Of course, Marie-France Pisier (Agathe) had problems with flowers in Celine & Julie as well.


The Spider’s Stratagem (1970, Bernardo Bertolucci)

Bertolucci made this the same year as The Conformist. I think I’ve underestimated him because the only movie I’ve watched in the last decade was his underwhelming The Dreamers. Similarities to Surreal Estate: it’s about an outsider entering an enclosed world full of unknown intrigues. Also, both movies have overt Macbeth references. Very elegant camerawork, outdoing the other feature.
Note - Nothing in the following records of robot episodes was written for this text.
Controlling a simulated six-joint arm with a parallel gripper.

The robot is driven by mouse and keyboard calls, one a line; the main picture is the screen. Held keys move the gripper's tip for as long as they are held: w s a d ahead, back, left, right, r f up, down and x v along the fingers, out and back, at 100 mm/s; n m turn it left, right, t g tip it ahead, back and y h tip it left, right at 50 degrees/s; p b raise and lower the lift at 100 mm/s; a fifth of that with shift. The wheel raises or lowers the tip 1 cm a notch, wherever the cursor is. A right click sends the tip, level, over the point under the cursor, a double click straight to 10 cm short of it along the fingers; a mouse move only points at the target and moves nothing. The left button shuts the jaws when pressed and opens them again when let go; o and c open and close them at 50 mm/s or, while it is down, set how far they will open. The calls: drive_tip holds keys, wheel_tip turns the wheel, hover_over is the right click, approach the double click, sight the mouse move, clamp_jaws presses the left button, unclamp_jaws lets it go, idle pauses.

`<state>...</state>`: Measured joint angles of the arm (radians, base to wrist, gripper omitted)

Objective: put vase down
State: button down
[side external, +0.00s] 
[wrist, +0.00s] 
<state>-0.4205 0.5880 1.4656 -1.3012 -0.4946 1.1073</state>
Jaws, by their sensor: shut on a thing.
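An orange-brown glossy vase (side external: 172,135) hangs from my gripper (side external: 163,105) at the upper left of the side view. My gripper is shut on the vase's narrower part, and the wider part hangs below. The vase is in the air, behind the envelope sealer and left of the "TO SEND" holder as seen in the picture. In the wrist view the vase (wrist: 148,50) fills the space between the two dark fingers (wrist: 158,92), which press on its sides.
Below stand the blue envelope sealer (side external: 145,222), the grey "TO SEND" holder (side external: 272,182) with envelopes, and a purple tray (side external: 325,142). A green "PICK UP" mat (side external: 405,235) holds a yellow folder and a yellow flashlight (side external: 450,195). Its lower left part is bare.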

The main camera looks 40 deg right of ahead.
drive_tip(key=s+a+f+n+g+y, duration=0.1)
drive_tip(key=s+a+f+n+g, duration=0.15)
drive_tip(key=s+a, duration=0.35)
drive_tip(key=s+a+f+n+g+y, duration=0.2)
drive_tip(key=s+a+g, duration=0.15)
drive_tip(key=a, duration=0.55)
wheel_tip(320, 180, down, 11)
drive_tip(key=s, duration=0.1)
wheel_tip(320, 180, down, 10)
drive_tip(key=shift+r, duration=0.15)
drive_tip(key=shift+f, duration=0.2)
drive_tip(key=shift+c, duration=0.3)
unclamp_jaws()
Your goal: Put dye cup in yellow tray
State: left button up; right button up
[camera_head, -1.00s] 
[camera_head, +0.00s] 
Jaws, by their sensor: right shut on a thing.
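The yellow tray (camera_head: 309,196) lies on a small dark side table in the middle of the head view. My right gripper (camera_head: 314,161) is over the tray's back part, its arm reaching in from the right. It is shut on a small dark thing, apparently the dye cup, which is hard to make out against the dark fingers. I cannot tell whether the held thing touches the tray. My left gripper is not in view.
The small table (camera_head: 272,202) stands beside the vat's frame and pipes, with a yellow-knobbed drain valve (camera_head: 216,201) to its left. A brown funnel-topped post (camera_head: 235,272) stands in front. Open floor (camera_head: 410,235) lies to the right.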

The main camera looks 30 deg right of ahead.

Young Athos comes to the town where his militant anti-fascist father (also Athos, and they look identical) lived and was murdered. He meets his father’s mistress Draifa (Alida Valli of The Third Man, schoolmistress of Suspiria), who sets Athos to investigating the murder. The town is hostile to his queries, and Athos feels endangered from all fronts except by creepy Draifa who wants to hook him up with a young niece so he’ll stay. Then when he tries to flee in frustration, the secretive parties suddenly open up.

The main suspect was fascist Beccaccia, who finally tells Athos “unfortunately, it wasn’t us who killed your father.” Elder Athos’s three friends, who seem alternately welcoming and sinister, finally give up the plot – that Athos had ratted on his own group when they’d planned to bomb a visiting Mussolini, then had allowed them to shoot him instead, martyring him for the cause.

Ebert:

He’s on a strange sort of quest. He doesn’t seem to really care much who killed his father (if you’ll forgive me for not taking the plot at quite face value). In a way, he is his own father, or his father’s alter-ego. Magnani was the only vital life force in the district, and the district defined itself by his energy. Even the fascist brownshirts gained stature and dignity because Magnani opposed them, and Bertolucci demonstrates this with a great scene at an outdoor dance. The brownshirts order the band leader to play the fascist anthem. All dancing stops, and everyone looks at Magnani to see what he’ll do. Coolly, elegantly, he selects the most beautiful girl and begins to dance with her.